A Week of School Complete
I am writing about what happened yesterday. 22/06/05 as my kids write it.
I started the morning as every morning here... slightly tired and unprepared for school. But who knows what a day has in store, lots of potential. My favorite part of class time was our breaks, we took two breaks. Exciting... hear this, after worship one of the teachers who sits in on our class was telling us about a ridiculous scenario in which some students were throwing out a bag of pop and a bag of ice the next day and how it broke through the roof of a temporary home. It seemed ridiculous!

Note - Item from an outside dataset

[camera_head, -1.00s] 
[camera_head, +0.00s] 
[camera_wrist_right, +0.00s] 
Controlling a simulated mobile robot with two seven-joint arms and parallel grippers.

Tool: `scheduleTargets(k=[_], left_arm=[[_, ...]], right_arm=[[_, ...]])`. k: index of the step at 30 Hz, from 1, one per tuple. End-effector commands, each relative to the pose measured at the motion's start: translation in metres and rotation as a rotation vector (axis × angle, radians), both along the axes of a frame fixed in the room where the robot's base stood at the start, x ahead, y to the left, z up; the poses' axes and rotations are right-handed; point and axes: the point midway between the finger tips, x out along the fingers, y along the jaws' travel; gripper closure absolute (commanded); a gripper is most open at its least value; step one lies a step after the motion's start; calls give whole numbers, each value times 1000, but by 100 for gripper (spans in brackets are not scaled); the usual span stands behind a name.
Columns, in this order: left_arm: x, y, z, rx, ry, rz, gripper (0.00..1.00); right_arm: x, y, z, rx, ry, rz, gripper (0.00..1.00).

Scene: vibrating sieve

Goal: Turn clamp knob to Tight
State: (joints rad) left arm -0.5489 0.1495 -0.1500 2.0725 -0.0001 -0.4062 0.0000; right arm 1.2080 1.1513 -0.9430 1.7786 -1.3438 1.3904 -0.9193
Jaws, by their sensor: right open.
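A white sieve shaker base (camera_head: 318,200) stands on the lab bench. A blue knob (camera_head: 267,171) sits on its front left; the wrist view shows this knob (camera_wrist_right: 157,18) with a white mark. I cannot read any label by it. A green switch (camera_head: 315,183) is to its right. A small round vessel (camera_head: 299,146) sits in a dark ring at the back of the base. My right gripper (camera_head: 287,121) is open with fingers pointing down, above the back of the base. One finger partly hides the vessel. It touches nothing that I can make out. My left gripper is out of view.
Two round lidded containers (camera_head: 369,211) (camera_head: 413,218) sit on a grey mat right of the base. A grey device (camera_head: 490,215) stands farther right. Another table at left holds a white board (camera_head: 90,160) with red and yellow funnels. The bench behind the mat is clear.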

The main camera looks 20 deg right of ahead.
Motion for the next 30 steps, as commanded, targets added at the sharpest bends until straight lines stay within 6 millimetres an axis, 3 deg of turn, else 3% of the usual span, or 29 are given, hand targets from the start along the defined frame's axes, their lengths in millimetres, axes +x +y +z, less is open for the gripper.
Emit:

So... I took my kids outside and said we are taking a short break and laugh. But once outside I couldn't laugh. So we practiced our vocabulary word "mimicry". Guys, when I do this copy me. So we did the chicken dance - that made me and the boys laugh. Then during our next break the boys like to play some card games in exception of Rugchai. So I had about 6 boys in my class room and then found that there was about ~6 girls outside of the classroom hanging out with Rugchai. Curious I asked him, are they your friends or girlfriends? No! No! Ma'am friends, only one girlfriend he said with a smirk.
My struggle yesterday occurred after class. I am a 'loner' I like being by myself and I see no harm in enjoying my alone time. Sometimes though I feel like other friends of mine can't understand or accept this part of me. Coming to the Green? This is a place to eat.. Maybe. I don't know how to explain it but I don't always want to be spending money or stubbornly holding onto what I know when I am in the unknown. I guess what I am trying to say is that it isn't necessary for me to always be doing something. Although that is 'American' I don't want to abandon my being American - cause that isn't the only thing that makes one American.
I don't really know how to explain myself. I think I might be somewhat homesick or culture shocked... it is stressful but so blessed fun!